American Trucking Associations Chief Economist Bob Costello told the annual ATA Management Conference & Exhibition that freight volumes in the trucking industry continue to grow, but the looming driver shortage could hold back industry growth.
“Freight volumes are growing nicely on a year-over-year basis for most trucking sectors as economic growth remains solid,” Costello said here during a panel discussion titled The Economy and Its Impact on Trucking.
Costello was joined on the panel by economists John Felmy of the American Petroleum Institute, Jack Kleinhenz of the National Retail Federation and Chad Moutray of the National Association of Manufacturers.
“Industry revenue and average revenue per mile are increasing nicely as capacity remains constrained,” Costello said. “However, the industry is having a difficult time adding trucks due to the driver shortage.”

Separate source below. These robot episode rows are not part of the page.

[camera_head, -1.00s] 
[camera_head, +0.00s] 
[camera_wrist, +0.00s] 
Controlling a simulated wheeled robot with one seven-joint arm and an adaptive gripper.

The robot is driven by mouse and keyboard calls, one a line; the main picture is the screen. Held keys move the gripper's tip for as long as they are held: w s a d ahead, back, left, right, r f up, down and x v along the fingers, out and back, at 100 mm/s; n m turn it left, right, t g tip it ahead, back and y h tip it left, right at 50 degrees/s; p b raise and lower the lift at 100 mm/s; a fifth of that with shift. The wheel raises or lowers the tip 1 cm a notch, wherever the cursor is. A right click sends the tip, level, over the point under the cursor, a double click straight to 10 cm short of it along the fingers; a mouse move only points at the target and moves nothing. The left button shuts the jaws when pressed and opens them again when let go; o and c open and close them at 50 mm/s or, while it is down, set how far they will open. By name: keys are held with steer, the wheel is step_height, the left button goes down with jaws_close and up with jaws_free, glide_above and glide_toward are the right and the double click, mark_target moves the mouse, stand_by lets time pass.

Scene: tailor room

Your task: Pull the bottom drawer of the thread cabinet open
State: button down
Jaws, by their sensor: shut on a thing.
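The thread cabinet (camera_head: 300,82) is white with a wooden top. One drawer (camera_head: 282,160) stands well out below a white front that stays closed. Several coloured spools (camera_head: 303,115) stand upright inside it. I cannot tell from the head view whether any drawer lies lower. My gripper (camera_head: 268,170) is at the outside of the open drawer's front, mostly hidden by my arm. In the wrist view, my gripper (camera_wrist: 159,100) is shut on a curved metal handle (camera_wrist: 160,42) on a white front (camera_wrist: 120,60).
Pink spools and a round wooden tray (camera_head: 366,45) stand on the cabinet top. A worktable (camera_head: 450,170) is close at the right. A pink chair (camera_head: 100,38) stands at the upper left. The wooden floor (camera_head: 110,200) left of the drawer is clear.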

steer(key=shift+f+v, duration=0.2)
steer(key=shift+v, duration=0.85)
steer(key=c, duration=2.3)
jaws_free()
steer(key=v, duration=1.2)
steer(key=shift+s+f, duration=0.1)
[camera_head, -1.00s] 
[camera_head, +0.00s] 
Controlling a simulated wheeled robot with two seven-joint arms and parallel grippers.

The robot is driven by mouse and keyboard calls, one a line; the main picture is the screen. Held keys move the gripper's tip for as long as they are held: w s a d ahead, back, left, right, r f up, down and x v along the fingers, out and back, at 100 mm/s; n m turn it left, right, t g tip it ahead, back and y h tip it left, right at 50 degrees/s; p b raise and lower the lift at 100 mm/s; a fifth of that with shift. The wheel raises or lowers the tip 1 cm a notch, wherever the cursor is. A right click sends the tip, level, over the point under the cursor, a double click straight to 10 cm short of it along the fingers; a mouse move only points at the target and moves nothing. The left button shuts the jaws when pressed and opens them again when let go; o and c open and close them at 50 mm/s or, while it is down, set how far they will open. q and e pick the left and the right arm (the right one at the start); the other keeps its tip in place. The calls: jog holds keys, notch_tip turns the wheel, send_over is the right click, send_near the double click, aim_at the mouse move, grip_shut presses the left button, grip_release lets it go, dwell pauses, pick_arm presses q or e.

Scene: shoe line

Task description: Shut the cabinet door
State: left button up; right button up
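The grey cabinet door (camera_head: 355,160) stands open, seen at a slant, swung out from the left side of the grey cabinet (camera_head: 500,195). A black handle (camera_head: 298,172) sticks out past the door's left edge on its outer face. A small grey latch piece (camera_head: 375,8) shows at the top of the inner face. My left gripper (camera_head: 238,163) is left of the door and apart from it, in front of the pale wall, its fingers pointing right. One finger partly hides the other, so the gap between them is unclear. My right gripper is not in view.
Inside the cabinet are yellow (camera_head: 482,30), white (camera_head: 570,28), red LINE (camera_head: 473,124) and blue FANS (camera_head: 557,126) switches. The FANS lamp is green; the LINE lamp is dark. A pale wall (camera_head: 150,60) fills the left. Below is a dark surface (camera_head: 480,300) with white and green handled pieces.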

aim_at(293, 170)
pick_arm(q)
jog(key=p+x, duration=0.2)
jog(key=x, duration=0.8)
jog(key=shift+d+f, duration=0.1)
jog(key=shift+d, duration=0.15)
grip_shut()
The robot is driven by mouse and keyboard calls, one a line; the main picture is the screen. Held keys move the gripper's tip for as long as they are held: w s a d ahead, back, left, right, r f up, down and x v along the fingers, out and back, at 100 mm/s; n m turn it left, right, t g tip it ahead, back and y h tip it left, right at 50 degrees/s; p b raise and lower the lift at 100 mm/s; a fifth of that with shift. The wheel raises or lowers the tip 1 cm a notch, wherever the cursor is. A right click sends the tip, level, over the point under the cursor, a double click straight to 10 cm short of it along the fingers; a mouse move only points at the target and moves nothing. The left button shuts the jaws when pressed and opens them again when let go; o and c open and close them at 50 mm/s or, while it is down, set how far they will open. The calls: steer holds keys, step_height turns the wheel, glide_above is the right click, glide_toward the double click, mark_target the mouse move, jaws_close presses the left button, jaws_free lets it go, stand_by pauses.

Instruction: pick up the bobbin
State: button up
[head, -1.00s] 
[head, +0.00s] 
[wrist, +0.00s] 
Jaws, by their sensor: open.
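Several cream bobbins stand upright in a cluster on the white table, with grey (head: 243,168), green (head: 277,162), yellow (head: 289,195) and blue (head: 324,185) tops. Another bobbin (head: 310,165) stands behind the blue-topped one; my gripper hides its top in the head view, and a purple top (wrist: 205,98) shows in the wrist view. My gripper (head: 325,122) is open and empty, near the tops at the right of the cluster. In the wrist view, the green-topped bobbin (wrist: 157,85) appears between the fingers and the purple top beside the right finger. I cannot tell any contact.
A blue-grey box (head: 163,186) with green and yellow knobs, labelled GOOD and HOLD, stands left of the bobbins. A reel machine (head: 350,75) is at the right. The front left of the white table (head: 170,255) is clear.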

Costello said the shortage was “as bad as ever and is expected to get worse in the near term,” as freight volumes continue to grow.
As evidence, Costello reported that turnover – often a proxy for tracking the driver shortage – rose 11 percentage points to an annualized rate of 103% in the second quarter. The increase set the rate at its highest point since the third quarter of 2012.
Turnover at small truckload fleets – fleets with less than $30 million revenue – surged 16 points to 94%, the highest level since the third quarter of 2012.
“These turnover rates show that the shortage is acute,” Costello said, “and if the freight economy continues to grow, it will worsen very quickly.”